The points that others made are also very valid and important to fully understand. It would help to know more about the particular settings used, but above all you don't want to assume that the settings someone decided on for their render are necessarily sensible. Just because it took him 170 hours doesn't mean that was what was necessary to achieve this level of quality, and TG can't be held responsible for someone else's poor detail decisions. There are many detail-related settings in TG2 that have little or no effect in certain situations. A fine example is GI - in this case GI was probably almost unnecessary and if it was above 1 for either Relative Detail or Sample Quality it shouldn't have been. It simply would not show any improvement. Likewise with cloud samples. I do see clouds in the image very faintly, but they are so subtle and lacking in volume that samples of 16 or at most 32 really ought to be fine.
Another extremely important and misused setting is the "ray-traced shadows" in the quality tabs of both Atmosphere and Cloud nodes. These almost *never* need to be turned on because they only affect the appearance of atmospheric rays *from* the terrain and shadows *onto* clouds *from* the terrain. In other words they are responsible for interactions between terrain and atmosphere. In 90% of scenes there simply is no interaction so these can be left off. They increase render time by a great deal so they should really be avoided unless absolutely necessary. Note that there is a current known bug where the sun can "shine" through the terrain when at a low angle and this can only be fixed at the moment by turning on ray-traced shadows in the atmosphere, however this will of course be fixed in the future and this setting won't be required as a workaround.
The bottom line is that there are so many variables and so many easy ways to setup unnecessarily long renders that one really shouldn't judge likely render time by someone else's results, especially without knowing all detail settings and evaluating the scene yourself for their sensibility. It will take some time for people to better understand the detail settings in TG2 and how to use them to maximum effect. The most important thing to keep in mind is that simply increasing all sliders to maximum and turning on all "quality" options is *not* the best approach and is usually not necessary. Start conservatively, do lots of crop renders to test your detail settings, and increase detail in reasonable increments. You'll save yourself a lot of render time on the final images.

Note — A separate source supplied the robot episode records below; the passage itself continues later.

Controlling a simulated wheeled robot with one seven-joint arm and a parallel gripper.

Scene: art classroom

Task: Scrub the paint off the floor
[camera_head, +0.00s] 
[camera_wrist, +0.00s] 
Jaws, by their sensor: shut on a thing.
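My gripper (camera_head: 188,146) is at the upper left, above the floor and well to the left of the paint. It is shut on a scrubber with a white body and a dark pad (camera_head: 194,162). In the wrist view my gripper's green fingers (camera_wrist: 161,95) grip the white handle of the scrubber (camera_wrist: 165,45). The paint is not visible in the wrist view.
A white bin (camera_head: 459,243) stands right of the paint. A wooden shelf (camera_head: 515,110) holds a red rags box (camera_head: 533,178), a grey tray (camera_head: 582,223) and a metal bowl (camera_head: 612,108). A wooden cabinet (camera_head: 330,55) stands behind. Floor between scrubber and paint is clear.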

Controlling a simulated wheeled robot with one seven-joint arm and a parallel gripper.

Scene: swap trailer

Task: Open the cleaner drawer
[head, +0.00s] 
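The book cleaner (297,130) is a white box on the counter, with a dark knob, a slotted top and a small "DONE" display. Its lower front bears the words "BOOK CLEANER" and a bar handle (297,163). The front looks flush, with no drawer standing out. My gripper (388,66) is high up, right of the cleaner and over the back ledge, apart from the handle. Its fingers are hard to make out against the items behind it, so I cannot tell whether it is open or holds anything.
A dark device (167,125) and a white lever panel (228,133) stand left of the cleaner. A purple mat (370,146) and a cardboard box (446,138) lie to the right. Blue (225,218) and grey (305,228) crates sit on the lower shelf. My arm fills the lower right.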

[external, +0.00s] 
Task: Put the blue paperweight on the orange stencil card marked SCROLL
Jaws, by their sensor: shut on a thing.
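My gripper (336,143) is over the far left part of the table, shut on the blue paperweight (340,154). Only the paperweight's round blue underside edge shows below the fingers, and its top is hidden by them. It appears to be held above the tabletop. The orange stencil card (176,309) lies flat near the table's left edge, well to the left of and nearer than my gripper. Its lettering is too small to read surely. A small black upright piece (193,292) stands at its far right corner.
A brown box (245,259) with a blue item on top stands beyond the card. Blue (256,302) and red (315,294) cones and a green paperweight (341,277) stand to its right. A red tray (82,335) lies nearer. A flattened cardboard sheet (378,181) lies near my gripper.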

Finally in regards to the CPU speed, your 2.4Ghz means a lot more if it's either an Athlon XP/64/X2 or better yet a Core 2 Duo. The only CPU that reached 3.6Ghz was a Pentium 4 variant, and they are unfortunately not the best for TG2 rendering speed. Not to mention if you do have a Core 2 Duo or other multi-core CPU you can expect a huge reduction in render times when the rendering system is multi-threaded and able to take advantage of both cores. Right now it only uses 1 so it's almost half the speed it could be from that optimization alone. There are also many other optimizations planned that should ultimately result in very significant speedups. Going from 170 hours to 20 hours is almost a factor of 10 and that's not really a realistic expectation, but I would not be surprised to see some scenes rendering 3-4 times faster on dual core systems by the time TG2 is released.